A week later, Republican Gov. Larry Hogan issued an emergency ban on gatherings of more than 250 people, a limit he later shrank to 50, then 10. Combined with officials’ urgent guidelines on social distancing, it marked the end of communal worship.
Leaders across faiths and denominations took services and other events online, some for the first time.
On March 15, the Archdiocese of Baltimore, already in the practice of livestreaming and broadcasting a Sunday Mass on WCBM-AM, began sharing an 11 a.m. service live on its website from the Cathedral of Mary Our Queen, with Archbishop William E. Lori celebrating.

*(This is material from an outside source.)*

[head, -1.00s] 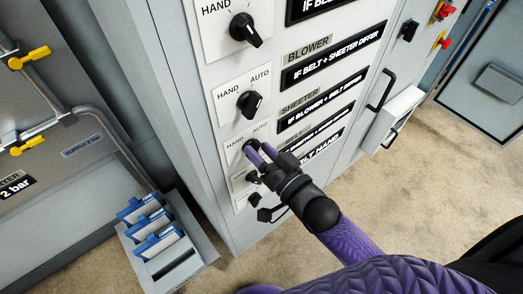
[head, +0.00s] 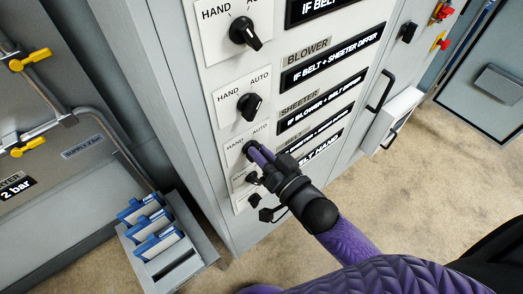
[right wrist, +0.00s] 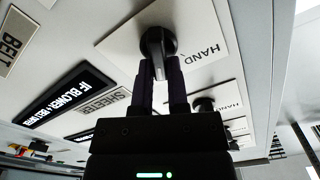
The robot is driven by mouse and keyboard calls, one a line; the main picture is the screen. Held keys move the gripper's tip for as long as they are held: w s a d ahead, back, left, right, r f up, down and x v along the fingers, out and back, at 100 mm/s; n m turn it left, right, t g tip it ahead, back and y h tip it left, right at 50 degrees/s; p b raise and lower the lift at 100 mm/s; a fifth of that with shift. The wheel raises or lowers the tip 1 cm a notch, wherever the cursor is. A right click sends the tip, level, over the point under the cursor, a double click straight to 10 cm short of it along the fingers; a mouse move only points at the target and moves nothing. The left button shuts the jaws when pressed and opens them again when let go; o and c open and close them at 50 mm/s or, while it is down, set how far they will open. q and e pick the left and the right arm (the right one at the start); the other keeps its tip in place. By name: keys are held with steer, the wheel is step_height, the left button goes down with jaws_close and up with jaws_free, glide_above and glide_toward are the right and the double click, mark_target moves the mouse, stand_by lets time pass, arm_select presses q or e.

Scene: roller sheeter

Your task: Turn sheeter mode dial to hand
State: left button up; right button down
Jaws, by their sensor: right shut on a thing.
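The sheeter mode dial (head: 248,147) is a black knob on a white plate marked HAND and AUTO, beside the SHEETER label (head: 299,101). My right gripper (head: 257,154) is shut on it, and its fingers hide part of the knob in the head view. In the right wrist view the dial (right wrist: 157,42) sits at the tips of the right gripper's fingers (right wrist: 161,66), with the word HAND to its right. The exact setting of its pointer is hard to read. My left gripper is not in view.
Other dials sit close by: the blower dial (head: 250,106) and a top dial (head: 245,33) above, smaller-looking knobs below. A cabinet handle (head: 382,90) stands out to the right. A grey rack with blue-edged pieces (head: 178,262) is at lower left.

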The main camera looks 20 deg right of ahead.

Shot against a sparse backdrop, the webcast drew about 2,000 viewers. The following week, it attracted 12,000.
The Mass also airs live on WBAL-TV’s secondary digital channel, MeTV, repeats on WCBM at 7 p.m. Sundays and can be replayed from the diocesan website.
“We expect the numbers to increase exponentially, even as more and more of our parishes add livestreaming” and the word spreads, said Sean Caine, a spokesman for the diocese.
Synagogues and churches large and small did likewise, from a March 15 sermon by the Rev. Terrence Alspaugh of Granite Presbyterian Church (membership: 80) that scored 100 YouTube views, to the Shabbat services streamed from Baltimore Hebrew and Chizuk Amuno congregations, to the sermons Bishop Walter S. Thomas, senior pastor of New Psalmist Baptist Church, has been sending out via multiple internet platforms.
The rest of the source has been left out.